Since the time of Simplicius in the sixth century, commentators have tried to prove that Aristotle was right in naming just ten categories, and just the ten, which he did name. They used a variety of principles to divide all beings into Aristotle’s ten categories.
In the Arabic-speaking world, Avicenna (d. 1037) proposed a division of beings into Substance, Quantity, and Quality (which can be conceived without regard to anything other than their substance), and the remaining seven categories (whose conception requires reference to something other than their substance). This two-plus-seven division of accidents was taken up in the West by Albert the Great (d. 1280).
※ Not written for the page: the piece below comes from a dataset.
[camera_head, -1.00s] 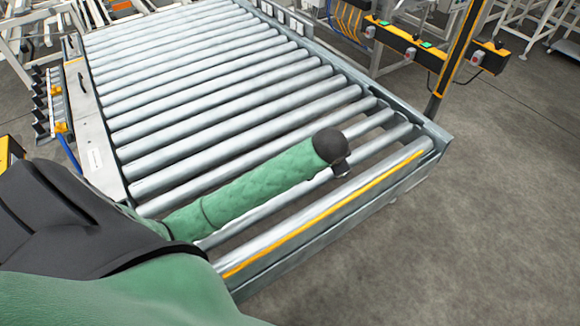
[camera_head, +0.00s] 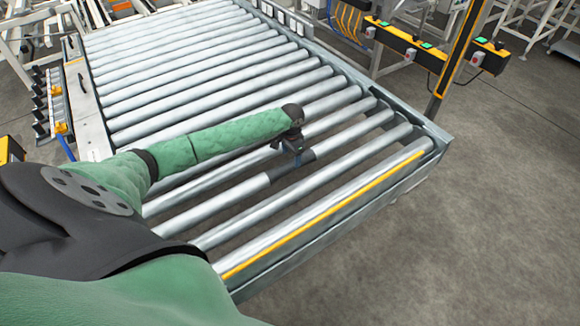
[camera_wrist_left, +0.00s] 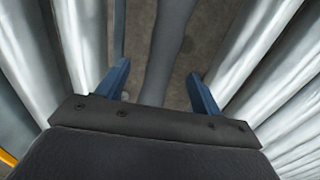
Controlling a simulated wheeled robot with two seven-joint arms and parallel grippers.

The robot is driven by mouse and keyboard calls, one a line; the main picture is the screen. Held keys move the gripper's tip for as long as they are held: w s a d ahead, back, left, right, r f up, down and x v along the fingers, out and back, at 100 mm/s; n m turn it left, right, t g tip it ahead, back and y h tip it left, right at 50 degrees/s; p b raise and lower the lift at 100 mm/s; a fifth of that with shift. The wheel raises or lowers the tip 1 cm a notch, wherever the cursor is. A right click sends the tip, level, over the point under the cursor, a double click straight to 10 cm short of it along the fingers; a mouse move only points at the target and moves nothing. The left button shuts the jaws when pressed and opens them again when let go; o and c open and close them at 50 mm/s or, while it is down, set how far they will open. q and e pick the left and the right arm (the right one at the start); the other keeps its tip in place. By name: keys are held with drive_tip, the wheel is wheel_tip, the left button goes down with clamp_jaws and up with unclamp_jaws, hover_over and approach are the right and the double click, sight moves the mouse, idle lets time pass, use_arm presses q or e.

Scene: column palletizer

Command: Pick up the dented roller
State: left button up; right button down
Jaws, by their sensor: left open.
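A roller (camera_head: 350,143) near the front end of the conveyor has a dark stretch around its middle, under my left gripper. I cannot tell whether that stretch is a dent or shade. My left gripper (camera_head: 289,155) is open and points down over it, with the hand hiding part of the roller. In the left wrist view, the blue fingers of the left gripper (camera_wrist_left: 159,72) stand apart. A dull grey roller (camera_wrist_left: 172,38) runs between them, with floor visible on both sides of it. Whether the fingers touch it cannot be told. My right gripper is not in view.
Parallel steel rollers (camera_head: 210,75) fill the conveyor on the far side. The front rail (camera_head: 330,207) carries a yellow strip. A yellow-and-black post (camera_head: 462,60) with control boxes stands at the right. The grey floor (camera_head: 490,220) at the right is clear.

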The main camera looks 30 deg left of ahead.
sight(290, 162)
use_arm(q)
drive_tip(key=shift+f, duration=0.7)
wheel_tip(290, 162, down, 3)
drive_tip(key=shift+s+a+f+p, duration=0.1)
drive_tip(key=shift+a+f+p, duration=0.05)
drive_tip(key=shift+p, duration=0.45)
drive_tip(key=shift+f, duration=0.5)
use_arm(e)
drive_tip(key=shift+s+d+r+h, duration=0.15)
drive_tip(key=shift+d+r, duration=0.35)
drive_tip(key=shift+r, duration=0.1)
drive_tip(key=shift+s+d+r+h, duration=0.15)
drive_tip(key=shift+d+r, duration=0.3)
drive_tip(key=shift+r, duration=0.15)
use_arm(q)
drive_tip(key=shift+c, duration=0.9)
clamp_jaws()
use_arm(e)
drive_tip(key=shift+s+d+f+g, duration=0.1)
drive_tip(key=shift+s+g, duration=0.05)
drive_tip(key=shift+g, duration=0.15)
Robert Kilwardby (d. 1279) proposed a three-plus-three-plus-three division, based on a distinction between what attached to a substance intrinsically or extrinsically or in a mixed mode, and between what concerned the subject’s matter or form or the composite of matter and form. Kilwardby’s division was later reproduced by Walter Burley (d. 1344).
In 1266, William of Moerbeke translated Simplicius’ Categories commentary into Latin. Thomas Aquinas, whose derivation of the ten categories was based on the different modes of predication, consulted this translation: a predicate either indicates what its subject is substantially, or else it is in the subject, or else it is outside the subject. A predicate that is in the subject is so either absolutely (following either from the subject’s matter or from its form) or it is in the subject relatively. A predicate that is outside its subject is either wholly outside the subject (either not as a measure of the subject or as a measure - and then either as a measure of time, or of place in relation to the subject’s parts, or of the whole subject), or outside of it in the way that Action and Affection are outside their subject.
John Duns Scotus thought the method of division could never demonstrate the sufficiency of the ten categories, though he believed they were only ten.
Like Scotus, William Ockham (d. 1347) rejected the opinion of those who sought to construct a deduction of the ten categories from first principles. He believed it was necessary only to have categories of Substance and Quality, the remaining categories being reducible to these. John Buridan (d. c. 1361) thought all the categories were reducible to Substance, Quantity, and Quality.